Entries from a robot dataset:
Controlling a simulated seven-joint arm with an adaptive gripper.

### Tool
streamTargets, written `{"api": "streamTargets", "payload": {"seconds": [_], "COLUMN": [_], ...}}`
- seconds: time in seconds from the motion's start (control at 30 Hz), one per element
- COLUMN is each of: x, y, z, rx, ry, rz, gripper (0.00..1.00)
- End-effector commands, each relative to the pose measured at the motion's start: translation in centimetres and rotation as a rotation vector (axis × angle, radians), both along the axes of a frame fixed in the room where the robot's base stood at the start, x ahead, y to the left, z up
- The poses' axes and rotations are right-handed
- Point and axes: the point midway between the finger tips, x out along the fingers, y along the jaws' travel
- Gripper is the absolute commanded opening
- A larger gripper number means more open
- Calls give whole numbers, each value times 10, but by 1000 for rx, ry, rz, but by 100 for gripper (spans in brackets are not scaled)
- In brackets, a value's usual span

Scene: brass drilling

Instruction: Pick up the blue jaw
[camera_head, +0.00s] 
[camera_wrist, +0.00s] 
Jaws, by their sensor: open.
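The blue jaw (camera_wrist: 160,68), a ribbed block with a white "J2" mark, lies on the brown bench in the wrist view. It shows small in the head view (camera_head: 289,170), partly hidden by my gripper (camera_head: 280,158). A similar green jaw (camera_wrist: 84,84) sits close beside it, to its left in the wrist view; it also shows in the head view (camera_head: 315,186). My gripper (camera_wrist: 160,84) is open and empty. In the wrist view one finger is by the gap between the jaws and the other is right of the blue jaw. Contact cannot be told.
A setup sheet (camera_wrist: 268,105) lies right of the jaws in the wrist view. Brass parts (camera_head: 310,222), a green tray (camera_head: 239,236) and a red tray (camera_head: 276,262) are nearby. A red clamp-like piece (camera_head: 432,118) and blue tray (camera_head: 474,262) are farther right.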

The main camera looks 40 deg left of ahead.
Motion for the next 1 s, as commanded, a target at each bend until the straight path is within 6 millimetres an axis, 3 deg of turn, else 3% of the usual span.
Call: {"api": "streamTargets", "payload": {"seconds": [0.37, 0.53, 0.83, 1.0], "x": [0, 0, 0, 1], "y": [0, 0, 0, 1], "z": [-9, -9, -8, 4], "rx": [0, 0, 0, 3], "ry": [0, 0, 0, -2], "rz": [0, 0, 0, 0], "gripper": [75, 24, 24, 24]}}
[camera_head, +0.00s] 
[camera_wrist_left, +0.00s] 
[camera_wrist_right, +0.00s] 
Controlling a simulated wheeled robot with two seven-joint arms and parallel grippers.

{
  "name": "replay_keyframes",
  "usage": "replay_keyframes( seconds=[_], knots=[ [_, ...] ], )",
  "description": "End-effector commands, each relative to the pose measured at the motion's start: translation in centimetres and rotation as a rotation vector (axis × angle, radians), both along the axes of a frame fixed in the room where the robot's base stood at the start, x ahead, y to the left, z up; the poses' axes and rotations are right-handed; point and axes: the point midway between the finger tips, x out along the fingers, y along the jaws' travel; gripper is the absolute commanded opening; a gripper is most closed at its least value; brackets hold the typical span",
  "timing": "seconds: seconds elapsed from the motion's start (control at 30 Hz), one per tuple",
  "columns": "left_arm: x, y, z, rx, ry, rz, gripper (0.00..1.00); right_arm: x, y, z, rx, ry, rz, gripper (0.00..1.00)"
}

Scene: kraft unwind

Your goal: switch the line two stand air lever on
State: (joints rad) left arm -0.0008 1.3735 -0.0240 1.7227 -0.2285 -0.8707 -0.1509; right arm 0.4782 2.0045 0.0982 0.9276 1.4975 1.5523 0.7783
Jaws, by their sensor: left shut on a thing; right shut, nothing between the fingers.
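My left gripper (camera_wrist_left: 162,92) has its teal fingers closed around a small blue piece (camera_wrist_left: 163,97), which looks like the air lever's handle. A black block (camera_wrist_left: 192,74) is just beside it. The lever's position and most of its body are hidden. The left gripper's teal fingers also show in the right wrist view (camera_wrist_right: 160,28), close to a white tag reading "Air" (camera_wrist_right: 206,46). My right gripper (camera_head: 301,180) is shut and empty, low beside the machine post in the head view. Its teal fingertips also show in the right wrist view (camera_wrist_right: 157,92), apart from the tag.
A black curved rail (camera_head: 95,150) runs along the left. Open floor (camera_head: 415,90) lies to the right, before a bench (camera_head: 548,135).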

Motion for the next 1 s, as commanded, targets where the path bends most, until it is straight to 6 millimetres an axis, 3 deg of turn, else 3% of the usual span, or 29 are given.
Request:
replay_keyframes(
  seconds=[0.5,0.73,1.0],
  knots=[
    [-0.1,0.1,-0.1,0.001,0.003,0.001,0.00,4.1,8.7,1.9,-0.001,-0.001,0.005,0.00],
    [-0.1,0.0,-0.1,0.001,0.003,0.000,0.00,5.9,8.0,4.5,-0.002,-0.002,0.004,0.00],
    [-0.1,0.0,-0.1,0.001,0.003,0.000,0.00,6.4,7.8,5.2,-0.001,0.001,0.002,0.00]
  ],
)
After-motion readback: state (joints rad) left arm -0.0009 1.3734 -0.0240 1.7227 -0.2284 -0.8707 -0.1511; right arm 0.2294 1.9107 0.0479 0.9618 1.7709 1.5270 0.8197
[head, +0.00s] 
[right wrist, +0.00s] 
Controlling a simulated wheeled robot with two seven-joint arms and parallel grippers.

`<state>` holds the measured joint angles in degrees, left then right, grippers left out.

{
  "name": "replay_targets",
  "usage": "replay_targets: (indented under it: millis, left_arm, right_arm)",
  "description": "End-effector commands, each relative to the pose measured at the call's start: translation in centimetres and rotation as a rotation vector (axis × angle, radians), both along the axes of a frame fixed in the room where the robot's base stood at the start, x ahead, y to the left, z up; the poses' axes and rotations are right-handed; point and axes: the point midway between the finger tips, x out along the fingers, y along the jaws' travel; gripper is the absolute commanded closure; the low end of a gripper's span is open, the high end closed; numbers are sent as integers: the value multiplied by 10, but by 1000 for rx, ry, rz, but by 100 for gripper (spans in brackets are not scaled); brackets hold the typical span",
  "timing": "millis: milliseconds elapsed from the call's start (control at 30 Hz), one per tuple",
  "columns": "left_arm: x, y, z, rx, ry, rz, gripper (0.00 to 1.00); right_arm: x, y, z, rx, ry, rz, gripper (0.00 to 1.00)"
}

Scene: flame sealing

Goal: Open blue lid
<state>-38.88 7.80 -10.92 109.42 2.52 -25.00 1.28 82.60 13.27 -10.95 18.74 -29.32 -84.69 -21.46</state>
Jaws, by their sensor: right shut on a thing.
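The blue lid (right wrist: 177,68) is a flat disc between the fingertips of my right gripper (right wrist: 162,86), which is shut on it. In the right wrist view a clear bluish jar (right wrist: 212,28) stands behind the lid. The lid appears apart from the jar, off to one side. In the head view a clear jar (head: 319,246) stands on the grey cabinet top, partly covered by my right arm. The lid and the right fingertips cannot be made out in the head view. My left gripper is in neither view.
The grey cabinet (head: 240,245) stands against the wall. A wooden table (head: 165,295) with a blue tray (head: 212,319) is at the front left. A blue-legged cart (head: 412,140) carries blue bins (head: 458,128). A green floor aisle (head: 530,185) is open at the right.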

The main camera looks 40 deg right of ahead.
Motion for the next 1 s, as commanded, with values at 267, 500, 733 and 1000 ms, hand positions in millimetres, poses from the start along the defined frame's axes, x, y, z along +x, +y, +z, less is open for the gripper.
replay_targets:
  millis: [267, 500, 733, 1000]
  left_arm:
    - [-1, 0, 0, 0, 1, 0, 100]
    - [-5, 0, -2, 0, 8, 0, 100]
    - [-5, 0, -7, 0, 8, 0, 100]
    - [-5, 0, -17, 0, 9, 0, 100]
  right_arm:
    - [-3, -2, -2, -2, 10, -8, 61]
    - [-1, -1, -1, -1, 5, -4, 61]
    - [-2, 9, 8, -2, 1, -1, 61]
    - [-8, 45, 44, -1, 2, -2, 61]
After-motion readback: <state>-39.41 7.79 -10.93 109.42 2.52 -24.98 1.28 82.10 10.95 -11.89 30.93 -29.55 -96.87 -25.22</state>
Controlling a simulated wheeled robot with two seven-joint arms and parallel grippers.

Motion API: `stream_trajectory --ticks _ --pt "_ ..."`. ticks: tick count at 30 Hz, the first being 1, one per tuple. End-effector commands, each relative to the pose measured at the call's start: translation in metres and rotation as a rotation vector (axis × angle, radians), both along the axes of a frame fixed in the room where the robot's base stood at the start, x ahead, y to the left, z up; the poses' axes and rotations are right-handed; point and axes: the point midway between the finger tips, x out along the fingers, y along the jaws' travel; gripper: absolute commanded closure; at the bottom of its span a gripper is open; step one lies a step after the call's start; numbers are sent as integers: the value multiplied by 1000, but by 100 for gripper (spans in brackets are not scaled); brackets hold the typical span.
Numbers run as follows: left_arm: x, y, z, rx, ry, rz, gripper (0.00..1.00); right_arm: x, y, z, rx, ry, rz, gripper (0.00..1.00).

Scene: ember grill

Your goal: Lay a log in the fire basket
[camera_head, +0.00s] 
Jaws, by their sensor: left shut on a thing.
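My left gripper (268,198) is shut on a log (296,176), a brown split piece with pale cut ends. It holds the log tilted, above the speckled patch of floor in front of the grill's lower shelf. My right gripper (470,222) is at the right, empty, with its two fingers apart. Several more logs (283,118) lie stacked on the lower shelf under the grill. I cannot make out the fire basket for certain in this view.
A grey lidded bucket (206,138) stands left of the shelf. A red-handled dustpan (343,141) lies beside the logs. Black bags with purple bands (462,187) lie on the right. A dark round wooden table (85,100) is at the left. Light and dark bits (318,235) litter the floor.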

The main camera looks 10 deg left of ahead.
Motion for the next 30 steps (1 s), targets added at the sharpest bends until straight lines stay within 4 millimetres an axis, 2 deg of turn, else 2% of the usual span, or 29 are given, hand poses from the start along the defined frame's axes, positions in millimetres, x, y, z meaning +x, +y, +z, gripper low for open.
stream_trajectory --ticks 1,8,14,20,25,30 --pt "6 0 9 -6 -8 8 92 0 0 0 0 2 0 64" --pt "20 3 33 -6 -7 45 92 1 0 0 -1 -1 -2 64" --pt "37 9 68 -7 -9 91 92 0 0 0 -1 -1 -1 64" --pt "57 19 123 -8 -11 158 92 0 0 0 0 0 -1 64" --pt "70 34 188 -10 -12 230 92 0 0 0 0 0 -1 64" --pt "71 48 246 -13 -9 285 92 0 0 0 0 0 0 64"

» **Task statement**
Your output must be the lines of the material above, from the first through the line that contains "- COLUMN is", copied exactly. Include both endpoints and nothing else.

» **Exercise result**
Controlling a simulated seven-joint arm with an adaptive gripper.

### Tool
streamTargets, written `{"api": "streamTargets", "payload": {"seconds": [_], "COLUMN": [_], ...}}`
- seconds: time in seconds from the motion's start (control at 30 Hz), one per element
- COLUMN is each of: x, y, z, rx, ry, rz, gripper (0.00..1.00)

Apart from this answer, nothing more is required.